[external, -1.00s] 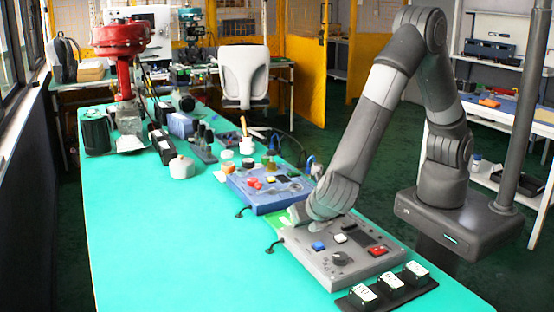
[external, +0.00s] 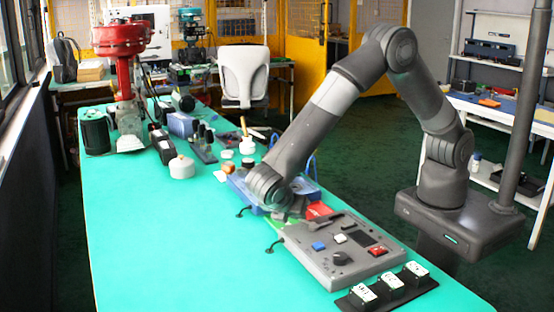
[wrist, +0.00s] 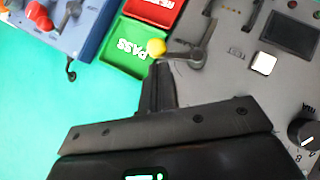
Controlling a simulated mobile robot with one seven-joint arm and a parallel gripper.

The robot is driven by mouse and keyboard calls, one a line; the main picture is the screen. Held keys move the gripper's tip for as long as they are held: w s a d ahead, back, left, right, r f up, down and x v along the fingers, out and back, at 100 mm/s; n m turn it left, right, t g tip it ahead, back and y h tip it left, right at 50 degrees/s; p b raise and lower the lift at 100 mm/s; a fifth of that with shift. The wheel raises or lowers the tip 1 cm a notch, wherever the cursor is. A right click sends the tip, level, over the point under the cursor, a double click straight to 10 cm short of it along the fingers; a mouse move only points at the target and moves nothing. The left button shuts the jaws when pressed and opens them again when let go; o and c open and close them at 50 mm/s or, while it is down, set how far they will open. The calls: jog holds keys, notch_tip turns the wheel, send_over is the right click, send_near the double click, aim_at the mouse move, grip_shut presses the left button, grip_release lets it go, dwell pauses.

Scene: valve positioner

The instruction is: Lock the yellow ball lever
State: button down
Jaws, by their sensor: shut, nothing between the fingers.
+++
* TASK TO COMPLETE: Repeat the line containing "Scene: valve positioner" and all subsequent lines through the final line of the data, exactly and with no others.

* SOLUTION FOR THIS TASK:
Scene: valve positioner

The instruction is: Lock the yellow ball lever
State: button down
Jaws, by their sensor: shut, nothing between the fingers.

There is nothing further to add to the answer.